Na entrevista abaixo, Mesquita aborda os argumentos que vêm sendo usados contra a aceitação de precatórios por parte do governo.


– A AGU, a Procuradoria-Geral da Fazenda Nacional e o Ministério da Economia já editaram normas sobre o uso de precatórios para pagamento de concessões. Por que motivos os órgãos que deveriam aceitar os precatórios vêm colocando empecilhos? Quais são os seus temores? 

Maria Virginia Mesquita:  Em tese, o principal temor é quanto à qualidade do precatório. Alguns agentes consideram que esse mercado é permeável a fraudes (qual não é?). O problema é que, nesse caso, é o próprio ente emissor do título representativo de uma dívida se recusando a aceitá-lo. Algo no mínimo estranho. Também escutamos que a aceitação do precatório como pagamento de outorga levaria a tratamento não isonômico dos licitantes. Isso não se sustenta. Primeiro porque a possibilidade de pagar outorga com precatório pode até representar certa vantagem para quem tem o precatório, mas está longe de ser determinante para que um licitante decida ou não entrar em um grande projeto de infraestrutura. Em segundo lugar, é da natureza do processo licitatório selecionar aquele que obtém mais eficiências (seja um contrato de fornecimento vantajoso de algum insumo, seja a sinergia com outro projeto já em desenvolvimento pelo licitante) e as faz refletir na proposta. Isso é diferente, obviamente, do cenário em que um licitante obtém uma vantagem exclusiva e tão grande que impede a competição na licitação.


– O Conselho Nacional de Justiça deve definir diretrizes para o instrumento que garante a validade de precatórios. No que consiste a Certidão do Valor Líquido Disponível (CLVD)? Essas diretrizes devem contribuir para solucionar a questão? 

Maria Virginia Mesquita:  A Certidão de Valor Líquido Disponível é um documento que deve ser expedido pelo tribunal que expediu o precatório, permitindo identificar o beneficiário do crédito e o valor ainda disponível. Além de identificar o crédito, essa certidão criaria o bloqueio do valor até sua utilização. O instrumento é excelente para padronizar os títulos e evitar que os créditos sejam cedidos de forma duplicada. Mas é importante que os tribunais se adaptem para começar a expedir as certidões com celeridade. E também é importante que os órgãos da administração pública se contentem com essa expedição para aceitar os precatórios ofertados em pagamento, ao invés de fazer dela um documento adicional em uma pilha de outros documentos exigidos. O uso do precatório não deveria ser transformado em uma gincana.

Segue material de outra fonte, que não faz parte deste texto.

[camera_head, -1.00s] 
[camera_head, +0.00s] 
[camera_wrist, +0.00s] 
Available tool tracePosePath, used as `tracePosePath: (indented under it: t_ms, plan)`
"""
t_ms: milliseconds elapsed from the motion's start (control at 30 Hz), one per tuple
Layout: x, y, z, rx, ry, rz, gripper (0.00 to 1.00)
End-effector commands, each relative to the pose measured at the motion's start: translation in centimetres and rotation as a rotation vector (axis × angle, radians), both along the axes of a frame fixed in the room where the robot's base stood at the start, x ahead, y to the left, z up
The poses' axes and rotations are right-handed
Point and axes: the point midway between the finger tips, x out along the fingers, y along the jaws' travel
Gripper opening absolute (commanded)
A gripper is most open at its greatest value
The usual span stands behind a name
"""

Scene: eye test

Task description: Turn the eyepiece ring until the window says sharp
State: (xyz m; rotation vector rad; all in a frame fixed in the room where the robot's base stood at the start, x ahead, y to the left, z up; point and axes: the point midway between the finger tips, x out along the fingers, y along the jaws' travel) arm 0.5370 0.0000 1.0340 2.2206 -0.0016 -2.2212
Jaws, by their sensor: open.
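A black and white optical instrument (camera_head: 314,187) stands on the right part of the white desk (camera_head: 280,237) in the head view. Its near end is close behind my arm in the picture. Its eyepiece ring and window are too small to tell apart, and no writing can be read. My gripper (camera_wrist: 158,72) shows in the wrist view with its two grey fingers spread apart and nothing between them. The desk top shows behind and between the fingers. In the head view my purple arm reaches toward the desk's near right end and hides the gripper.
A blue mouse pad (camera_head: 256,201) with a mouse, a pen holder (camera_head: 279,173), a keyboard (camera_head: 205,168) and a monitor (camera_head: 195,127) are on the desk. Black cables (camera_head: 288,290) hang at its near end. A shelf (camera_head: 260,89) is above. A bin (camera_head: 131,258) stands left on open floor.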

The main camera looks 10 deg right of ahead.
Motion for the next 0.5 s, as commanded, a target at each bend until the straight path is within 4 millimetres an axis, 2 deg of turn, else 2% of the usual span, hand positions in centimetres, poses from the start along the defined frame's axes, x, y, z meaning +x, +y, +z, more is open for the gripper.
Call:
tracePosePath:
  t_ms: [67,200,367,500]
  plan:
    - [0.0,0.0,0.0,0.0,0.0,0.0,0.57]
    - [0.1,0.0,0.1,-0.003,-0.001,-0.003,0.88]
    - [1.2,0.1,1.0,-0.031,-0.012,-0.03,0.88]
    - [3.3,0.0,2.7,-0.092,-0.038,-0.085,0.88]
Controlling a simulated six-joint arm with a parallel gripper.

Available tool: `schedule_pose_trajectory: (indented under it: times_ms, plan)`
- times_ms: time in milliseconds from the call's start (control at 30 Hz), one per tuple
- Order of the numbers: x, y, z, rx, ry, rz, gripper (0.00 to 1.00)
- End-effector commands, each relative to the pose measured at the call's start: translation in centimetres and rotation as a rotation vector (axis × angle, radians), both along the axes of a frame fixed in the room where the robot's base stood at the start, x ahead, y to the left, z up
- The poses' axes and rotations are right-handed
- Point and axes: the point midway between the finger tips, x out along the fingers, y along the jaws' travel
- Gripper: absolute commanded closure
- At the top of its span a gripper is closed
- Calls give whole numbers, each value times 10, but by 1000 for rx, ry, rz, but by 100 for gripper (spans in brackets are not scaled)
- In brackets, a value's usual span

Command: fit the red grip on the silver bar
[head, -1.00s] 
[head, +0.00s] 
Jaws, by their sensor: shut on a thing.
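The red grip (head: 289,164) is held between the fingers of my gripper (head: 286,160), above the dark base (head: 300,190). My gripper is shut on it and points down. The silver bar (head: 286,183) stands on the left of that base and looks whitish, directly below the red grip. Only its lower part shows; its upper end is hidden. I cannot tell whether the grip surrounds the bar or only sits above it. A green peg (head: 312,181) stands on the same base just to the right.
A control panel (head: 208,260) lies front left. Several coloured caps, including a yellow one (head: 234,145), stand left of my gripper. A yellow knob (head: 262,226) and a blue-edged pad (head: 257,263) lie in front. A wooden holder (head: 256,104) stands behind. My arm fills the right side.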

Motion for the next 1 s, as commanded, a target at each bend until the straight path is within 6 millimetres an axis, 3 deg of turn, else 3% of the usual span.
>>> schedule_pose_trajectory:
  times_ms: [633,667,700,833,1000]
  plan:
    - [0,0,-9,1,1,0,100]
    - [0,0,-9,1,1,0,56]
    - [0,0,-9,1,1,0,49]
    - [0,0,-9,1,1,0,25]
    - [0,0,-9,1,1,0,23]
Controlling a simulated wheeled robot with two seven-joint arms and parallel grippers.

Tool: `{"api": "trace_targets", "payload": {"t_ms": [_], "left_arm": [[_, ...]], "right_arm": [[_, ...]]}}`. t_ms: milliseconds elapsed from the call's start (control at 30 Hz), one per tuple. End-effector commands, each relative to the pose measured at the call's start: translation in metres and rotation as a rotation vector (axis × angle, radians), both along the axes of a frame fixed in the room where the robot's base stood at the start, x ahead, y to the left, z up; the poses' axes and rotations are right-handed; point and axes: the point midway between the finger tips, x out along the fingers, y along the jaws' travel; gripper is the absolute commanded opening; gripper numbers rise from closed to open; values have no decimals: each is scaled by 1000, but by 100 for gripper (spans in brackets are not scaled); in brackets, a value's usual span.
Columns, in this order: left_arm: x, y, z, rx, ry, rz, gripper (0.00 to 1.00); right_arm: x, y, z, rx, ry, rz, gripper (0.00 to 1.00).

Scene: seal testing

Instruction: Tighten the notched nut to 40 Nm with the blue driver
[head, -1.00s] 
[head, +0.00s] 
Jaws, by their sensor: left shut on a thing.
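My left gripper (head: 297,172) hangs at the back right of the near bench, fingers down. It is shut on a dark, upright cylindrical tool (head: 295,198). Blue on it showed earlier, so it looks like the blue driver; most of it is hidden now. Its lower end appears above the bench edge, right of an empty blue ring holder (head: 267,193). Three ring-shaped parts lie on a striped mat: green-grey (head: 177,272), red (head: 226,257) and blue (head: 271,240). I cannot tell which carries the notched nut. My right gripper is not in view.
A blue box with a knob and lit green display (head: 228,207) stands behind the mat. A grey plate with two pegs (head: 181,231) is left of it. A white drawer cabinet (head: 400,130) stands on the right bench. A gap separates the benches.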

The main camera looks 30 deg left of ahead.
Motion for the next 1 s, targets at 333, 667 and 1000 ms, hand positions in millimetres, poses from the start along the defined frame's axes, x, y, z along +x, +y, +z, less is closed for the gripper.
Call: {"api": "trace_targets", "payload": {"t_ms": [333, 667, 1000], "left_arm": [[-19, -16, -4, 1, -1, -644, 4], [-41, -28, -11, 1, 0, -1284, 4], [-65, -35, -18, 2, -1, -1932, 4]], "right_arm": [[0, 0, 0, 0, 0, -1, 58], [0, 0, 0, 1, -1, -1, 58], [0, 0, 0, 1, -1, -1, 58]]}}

– Recentemente, o ministro dos portos e aeroportos disse que o governo não pretende aceitar precatórios para o pagamento de outorgas de aeroportos renovados antecipadamente. Há amparo legal para tanto?  

Maria Virginia Mesquita:  Não, não há. O governo não tem que pretender ou deixar de pretender observar um dispositivo constitucional. Ao que parece, na mesma ocasião teria sido dito que é injusto aceitar o precatório porque a empresa já teria sido beneficiada pela prorrogação. Mas a prorrogação não é acordada como um benefício particular à concessionária. A prorrogação se dá quando fica demonstrado que isso atende ao interesse público! Não se trata de favor. Assim como não se trata de favor dar cumprimento à faculdade constitucional de se utilizar precatório em pagamento de outorga.

 

– O que se recomenda às empresas interessadas em utilizar os precatórios para pagamento de outorgas? 

Maria Virginia Mesquita:  É importante lembrar que no momento a faculdade de oferta de precatórios é aplicável apenas para a União, então as recomendações não valem para Estados e Municípios. Nossa recomendação é reunir a documentação mais sólida possível acerca do crédito. Se não for possível obter a CVLD, deve-se buscar obter a certidão de objeto e pé do processo originário, fazendo constar que não houve transferência do montante do crédito (ou quais ocorreram, se for o caso). Posteriormente, ofertado o precatório, talvez seja necessário buscar uma medida liminar para sustar a exigibilidade da outorga até que seja apreciado o pedido de pagamento com precatório. Já sabemos de uma medida liminar (felizmente) obtida nesse sentido. Mas o importante mesmo é uma coordenação setorial que nos permita chegar a uma regulamentação razoável do tema.